Hans von Spakovsky writes for the Daily Signal that an Obama administration proposal for Hawaii would authorize some residents to secede from the Union.

In its latest assault on the U.S. Constitution, the Obama administration is proposing to recognize so-called “Native” Hawaiians as an Indian tribe entitled to separate and become an independent sovereign and to “reestablish” a “government-to-government relationship between the United State and the Native Hawaiian community.”

Such an unconstitutional action would amount to authorizing secession for certain residents of Hawaii.

It would also implicitly authorize government-sanctioned, discriminatory conduct against any other residents who don’t meet the explicit ancestry and blood-quantum requirements to be considered a “Native.” This would balkanize Hawaii, dividing the islands into separate racial and ethnic enclaves, and undo “the political bargain through which Hawaii secured its admission into the Union.” …

… From a constitutional standpoint, the administration has no legal authority to implement its proposal. Only Congress, not the president, has the authority to recognize Indian tribes under Article I, Section 8. Congress has specifically refused to provide that authority. For more than a decade, former U.S. Sen. Daniel Inouye, D-Hawaii, and Sen. Daniel Akaka, D-Hawaii, tried unsuccessfully to convince Congress to pass the Native Hawaiian Recognition Act, which would have provided such recognition.

In fact, as recently as a year ago, the head of Indian Affairs at the Interior Department, Assistant Secretary Kevin K. Washburn, told a House subcommittee that the administration did not “have the authority to recognize Native Hawaiians.” Washburn told the subcommittee that “we would need legislation to be able to proceed down that road.” Yet, suddenly, the administration is proceeding down the very road that it admitted it lacks the authority to travel.

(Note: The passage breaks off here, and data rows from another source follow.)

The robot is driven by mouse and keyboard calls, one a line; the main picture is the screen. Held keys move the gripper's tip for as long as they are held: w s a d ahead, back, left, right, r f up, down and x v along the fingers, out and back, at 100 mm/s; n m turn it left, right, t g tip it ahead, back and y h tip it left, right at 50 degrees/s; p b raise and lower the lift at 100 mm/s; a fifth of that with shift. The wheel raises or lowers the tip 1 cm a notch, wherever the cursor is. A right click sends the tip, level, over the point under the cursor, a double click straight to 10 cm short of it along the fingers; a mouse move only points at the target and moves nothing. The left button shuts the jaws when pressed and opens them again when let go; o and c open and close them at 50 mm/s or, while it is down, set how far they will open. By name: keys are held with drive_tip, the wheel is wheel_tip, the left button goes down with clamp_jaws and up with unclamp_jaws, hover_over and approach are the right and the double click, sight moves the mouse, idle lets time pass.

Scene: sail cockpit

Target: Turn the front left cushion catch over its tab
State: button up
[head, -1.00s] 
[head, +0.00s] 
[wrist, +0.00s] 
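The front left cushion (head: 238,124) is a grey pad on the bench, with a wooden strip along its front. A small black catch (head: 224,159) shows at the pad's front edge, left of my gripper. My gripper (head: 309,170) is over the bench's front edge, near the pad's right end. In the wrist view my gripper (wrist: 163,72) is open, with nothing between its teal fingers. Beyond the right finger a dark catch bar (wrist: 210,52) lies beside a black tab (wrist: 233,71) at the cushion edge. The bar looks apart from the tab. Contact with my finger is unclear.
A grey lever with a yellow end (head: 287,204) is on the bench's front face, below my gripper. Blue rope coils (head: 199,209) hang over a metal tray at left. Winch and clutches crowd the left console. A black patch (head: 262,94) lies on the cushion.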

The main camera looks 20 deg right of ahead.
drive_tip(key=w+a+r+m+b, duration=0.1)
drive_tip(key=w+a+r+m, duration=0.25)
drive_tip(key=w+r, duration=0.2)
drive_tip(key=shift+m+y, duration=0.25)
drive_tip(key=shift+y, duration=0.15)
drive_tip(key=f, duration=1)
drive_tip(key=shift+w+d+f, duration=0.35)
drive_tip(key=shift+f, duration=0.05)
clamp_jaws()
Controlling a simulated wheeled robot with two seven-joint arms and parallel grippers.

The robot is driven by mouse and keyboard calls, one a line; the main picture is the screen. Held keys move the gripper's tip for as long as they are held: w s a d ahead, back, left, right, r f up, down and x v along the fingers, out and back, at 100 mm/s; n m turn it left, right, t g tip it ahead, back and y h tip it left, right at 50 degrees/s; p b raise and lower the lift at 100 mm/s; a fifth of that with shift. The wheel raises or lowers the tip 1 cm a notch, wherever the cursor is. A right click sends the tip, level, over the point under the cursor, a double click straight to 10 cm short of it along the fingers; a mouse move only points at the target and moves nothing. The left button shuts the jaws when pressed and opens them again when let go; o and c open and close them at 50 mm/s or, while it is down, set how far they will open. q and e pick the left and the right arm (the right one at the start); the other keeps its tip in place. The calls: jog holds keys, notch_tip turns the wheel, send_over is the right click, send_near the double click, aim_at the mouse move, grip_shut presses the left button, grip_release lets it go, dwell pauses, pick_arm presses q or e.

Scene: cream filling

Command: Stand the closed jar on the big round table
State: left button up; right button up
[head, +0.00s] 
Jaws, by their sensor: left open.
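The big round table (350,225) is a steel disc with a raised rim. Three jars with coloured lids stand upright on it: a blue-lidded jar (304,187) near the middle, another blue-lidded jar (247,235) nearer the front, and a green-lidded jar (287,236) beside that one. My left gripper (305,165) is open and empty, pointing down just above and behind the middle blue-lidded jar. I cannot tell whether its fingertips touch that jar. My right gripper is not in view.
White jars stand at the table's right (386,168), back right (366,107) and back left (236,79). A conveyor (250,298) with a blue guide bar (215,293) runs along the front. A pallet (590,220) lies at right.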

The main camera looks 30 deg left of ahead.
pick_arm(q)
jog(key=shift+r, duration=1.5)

Hawaii’s own former attorney general, Michael Lilly, says that any effort to recognize Hawaiians as an Indian tribe is unconstitutional, because so-called Native Hawaiians don’t meet any of the political requirements necessary for such recognition. Hawaii went from being an independent kingdom to a territory to a state and four commissioners from the U.S. Commission on Civil Rights have told President Obama that neither Congress nor the president can “reconstitute a tribe or other sovereign entity that has ceased to exist as a polity in the past.” In other words, there is no Native Hawaiian government with which the administration can establish a government-to-government relationship because “it is an extinguished government, and therefore, no government at all.”